The cause, effect and relation between online applications and data growth is not entirely clear: are online applications designed to help us manage our every larger sets or, conversely, do we simply store more data because it is now easier than before? Either way, the amount of data stored in the cloud continues to increase. Historically data was mostly stored locally and we relied on various, usually manually assisted, backup processes to protect it. However, as datasets grow, these procedures are becoming less and less efficient. Also, searching for a specific file or document has become more difficult, in certain cases leading to compliance issues. While file systems were designed to keep data organised, the explosion of unstructured data makes file systems quite complex and disorganised when it comes to finding a specific document. This is where cloud computing and Big Data meet. Backup and recovery processes are increasingly being moved to the cloud; document sharing archives are moved off tape and onto disk storage systems because they are much more valuable when the data is easily accessible. And the social-local-mobile hype stimulates us to generate data everywhere and to demand accessibility 24/7.
Currently, a number of object storage solutions are available on the market that can cope with data volumes such as those of Facebook’s or Amazon’s. The backend consists of a scalable storage pool that is typically built out of commodity storage nodes with very high density and low power consumption, while at the front are several controller nodes that provide performance. Access to the data comes through a REST interface, so the applications can read/write data without a file system in between. Files – objects – are dumped into the pool and an identifier is kept to locate the object when it is needed. Applications that are designed to run on top of object storage will use these identifiers through the REST protocol. A good analogy is self vs. valet parking. When you self-park you have to remember the lot, the floor, the aisle, etc (file system); with valet parking, when you hand over your keys you get a receipt that you will use later retrieve your car.
For data protection of Big Data RAID is out of the question for a number of reasons.
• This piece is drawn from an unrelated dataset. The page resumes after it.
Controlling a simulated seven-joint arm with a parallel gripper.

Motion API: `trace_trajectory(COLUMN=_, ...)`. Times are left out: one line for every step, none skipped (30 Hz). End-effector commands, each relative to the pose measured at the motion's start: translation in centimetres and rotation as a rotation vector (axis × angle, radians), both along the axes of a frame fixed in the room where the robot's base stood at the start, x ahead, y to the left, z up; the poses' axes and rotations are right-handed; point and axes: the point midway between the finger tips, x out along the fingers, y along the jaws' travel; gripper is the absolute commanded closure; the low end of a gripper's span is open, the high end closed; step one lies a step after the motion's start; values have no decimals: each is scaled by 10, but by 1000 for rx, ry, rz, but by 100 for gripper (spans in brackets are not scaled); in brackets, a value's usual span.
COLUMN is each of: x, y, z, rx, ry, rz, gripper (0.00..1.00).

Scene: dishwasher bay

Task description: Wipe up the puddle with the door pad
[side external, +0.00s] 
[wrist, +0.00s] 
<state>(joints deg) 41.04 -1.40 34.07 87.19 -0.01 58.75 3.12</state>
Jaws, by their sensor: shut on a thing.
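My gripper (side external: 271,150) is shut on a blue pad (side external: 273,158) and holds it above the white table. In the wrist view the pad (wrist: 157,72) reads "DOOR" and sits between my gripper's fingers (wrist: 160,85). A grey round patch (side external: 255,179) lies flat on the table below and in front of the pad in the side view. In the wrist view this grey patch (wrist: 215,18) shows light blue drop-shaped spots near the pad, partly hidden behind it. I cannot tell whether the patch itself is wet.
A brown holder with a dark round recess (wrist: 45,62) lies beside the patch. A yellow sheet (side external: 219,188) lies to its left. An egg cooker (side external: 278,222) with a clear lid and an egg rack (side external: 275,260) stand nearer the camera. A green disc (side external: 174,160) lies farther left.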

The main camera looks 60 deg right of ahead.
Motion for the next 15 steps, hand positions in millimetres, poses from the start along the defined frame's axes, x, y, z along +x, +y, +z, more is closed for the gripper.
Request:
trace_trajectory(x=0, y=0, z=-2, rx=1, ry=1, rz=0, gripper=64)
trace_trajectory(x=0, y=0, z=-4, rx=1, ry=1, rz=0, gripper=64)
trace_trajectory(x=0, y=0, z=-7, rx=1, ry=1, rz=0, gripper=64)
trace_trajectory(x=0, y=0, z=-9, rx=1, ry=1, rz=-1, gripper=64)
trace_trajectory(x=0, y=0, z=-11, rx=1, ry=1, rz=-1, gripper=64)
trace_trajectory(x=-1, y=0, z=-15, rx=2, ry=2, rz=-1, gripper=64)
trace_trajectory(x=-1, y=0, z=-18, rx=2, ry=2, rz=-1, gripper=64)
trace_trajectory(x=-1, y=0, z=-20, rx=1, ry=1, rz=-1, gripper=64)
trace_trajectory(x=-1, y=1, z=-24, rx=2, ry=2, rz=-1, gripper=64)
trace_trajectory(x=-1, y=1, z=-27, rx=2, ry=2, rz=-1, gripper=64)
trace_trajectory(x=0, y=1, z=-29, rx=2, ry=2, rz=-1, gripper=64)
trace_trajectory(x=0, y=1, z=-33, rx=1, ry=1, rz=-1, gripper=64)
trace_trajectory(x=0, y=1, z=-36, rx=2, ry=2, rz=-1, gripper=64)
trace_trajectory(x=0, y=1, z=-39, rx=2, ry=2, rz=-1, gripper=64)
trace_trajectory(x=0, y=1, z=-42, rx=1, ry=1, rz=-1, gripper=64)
First, petabyte-scale systems in which all storage nodes have high-end processors (for rebuild purposes) would not be cost-effective, and RAID does not allow you to build a true single storage pool. In addition, RAID requires large amounts of overhead to provide acceptable availability. The more data we store, the more painful it is to need 200 percent overhead as some RAID systems do. A more recent and much more reliable alternative that provides the highest level of protection (ten nines and beyond) is erasure coding. Erasure encoding stores objects as equations, which are spread over the entire storage pool: data objects (=files) are split up into sub-blocks, from which equations are calculated. According to the availability policy, an overhead of equations is calculated and the equations are spread over as many disks are possible.
As a result, when a disk fails, the system always has sufficient equations to restore the original data block and can re-calculate equations as a background task to bring the number of available equations back to a healthy level.
Apart from providing a more efficient and a more scalable way to store data, erasure coding-based object storage can save up to 70 percent on the overall TCO thanks to reduced raw storage needs and reduced power needs.
It is therefore plain for everyone to see that with all the technologies in use today how we tame the Big Data beast, object storage is the only one that was developed from the ground up specifically to address the challenges posed by unstructured Big Data applications.